Thursday, 21 August 2014

The box of mysteries - and when to reveal them

Can I run a quick question past all you lovely Scribbles readers?

I have a bit of a dilemma. In StarMark, there's a box:

A bit like this one.

The box contains a few items of sentimental value. Their stories can never be told because the owner of the box has died. The reader will 'look' inside this box very early on in the story and 'see' the objects. However, there is one item 'seen' at this point whose significance is revealed much later.

This is a deliberate ploy on my part as the writer: to apparently reveal everything from the start. But recent comments have forced me to rethink whether a big reveal up front is the best way to handle this particular situation.

So - as a reader - would you be disappointed that you'd seen everything straight off? And if you were disappointed initially, would you feel better when the 'Aha!' reveal moment occurred? Or, would you prefer to keep dipping into the box to see a little bit more each time? Prolong the suspense of the reveal?

Thanks in advance for your thoughts.


  1. Well, as you know, Squidge, suspense is what makes a reader keep on there any chance that it turns out that there is a secret compartment in the box - which the other objects discretely refer to and further add to the intrigue.

    1. Ooh, if we were playing hide-and-seek, you'd be warm, Baz! Can't say too much more though...

  2. Mmmm. It is a tricky one. I'd prefer to be drip fed and enjoy the big reveal at the end. BUT you could 'bury' the biggy in a list of throw-away red-herrings which might be pretty or have slight meaning - break a few rules!

  3. I like both of the above ideas.
    Prolonged suspense always draws me deeper into the story.

  4. What keeps the reader reading is what they don't know, so perhaps hints along the way with the 'odd' reveal to move the story on, leading to a satisfying ending?

  5. I might be a bit slow but I don't see the problem. Aren't you doing what Abigail is referring to? Showing all the objects in the box as though they didn't have much significance, then one of them ends up being really significant, like a Chekhov's gun kind of thing?
    But to answer your question, I quite like having guessed stuff before it happens, but not being really sure either. Makes me feel clever ;) I find that's different from something being predictable (one is exciting, the other isn't), but it doesn't sound from what you're saying that your plot is predictable.

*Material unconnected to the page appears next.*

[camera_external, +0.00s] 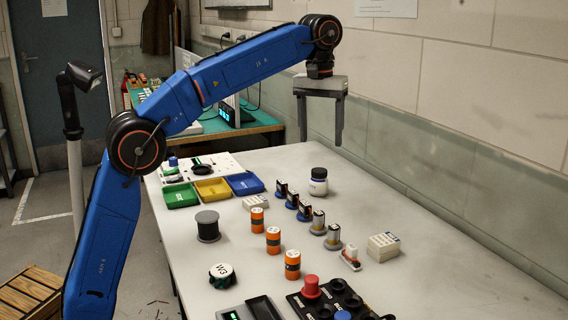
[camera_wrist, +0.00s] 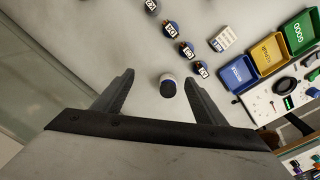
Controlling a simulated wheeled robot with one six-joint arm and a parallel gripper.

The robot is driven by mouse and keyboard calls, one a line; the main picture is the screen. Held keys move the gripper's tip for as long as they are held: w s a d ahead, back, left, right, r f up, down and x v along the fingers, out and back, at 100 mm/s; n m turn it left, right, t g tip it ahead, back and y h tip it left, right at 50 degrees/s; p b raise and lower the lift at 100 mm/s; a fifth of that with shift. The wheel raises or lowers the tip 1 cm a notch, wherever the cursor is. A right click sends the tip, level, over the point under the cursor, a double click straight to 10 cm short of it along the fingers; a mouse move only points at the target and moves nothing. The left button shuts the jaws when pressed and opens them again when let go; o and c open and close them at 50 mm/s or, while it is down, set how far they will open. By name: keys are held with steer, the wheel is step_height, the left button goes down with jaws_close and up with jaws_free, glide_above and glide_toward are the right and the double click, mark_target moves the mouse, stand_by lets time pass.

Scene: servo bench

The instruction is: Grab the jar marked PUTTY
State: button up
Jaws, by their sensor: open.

  6. I can't see much wrong with your initial premise, katherine. If undue attention isn't focussed on the significant object, then when its significance becomes apparent, the reader can say, 'a-ha!' Although I realise that this does nothing to help you with your decision...
    Stevie (Mark)

  7. It depends how you 'show' them all. I would rather be given the impression I had been told everything important and left with the assumption nothing in the box was worthy of much thought, which means the MC telling it as though that is the case. I would also rather it was a fairly brief mention in the first place, or I will wonder why time is being taken over it and that will not quite work. Or, I would like one object to seem to be the important one and the others briefly recorded and set aside, and then the seemingly important one mentioned in the MC's thoughts whenever she reflects, to throw me off. From her POV, we 'know' what is important. But we also have not been lied to. We have seen the key object. We have just been misdirected.
    I would then want further hints as to which object is really key as we go, we essentially my answer is, as I said elsewhere, both.
    I think it is as much in how you write the reveal as in when the reveal happens or how much we 'see' of the physical objects.

  8. Thanks everyone for the input so far. I can certainly bring up the subject of the box later in the story, before the big reveal to prolong the suspense. Think I'd be happier doing that than dipping into the box several times to prolong showing the reader exactly what's in it.

    Shell - interesting thought - to pick out an object that might appear to be significant but isn't...I had to take a letter out of the box, because readers wanted to know what it said; I realised it was a terrible red herring because it was just something in the box and had no importance whatsoever.

    Lots of food for thought here...

  9. I agree with Shell. Definitely a bit of both. I think its nice to be given a bit of information so the reader can guess the secret or the importance of an object. The we can feel smug when the big reveal happens and we can say I told you so.

  10. I think you can do it either way but most importantly, when you do the big reveal, there has to be markers along the way so that it doesn't come completely out of nowhere otherwise the reader ends up feeling in murder mysteries where you are offered various suspects all with good motives and then right at the end the murderer is revealed to be someone who appeared for a brief cameo in chapter 2 never to be heard of again until it turned out they did it. Very frustrating and a bit of a cheat! So whatever you decide, it has to all point towards the big reveal, however subtly, so that the reader either says "I knew it!" or slaps their forehead and says "how didn't I see that?!"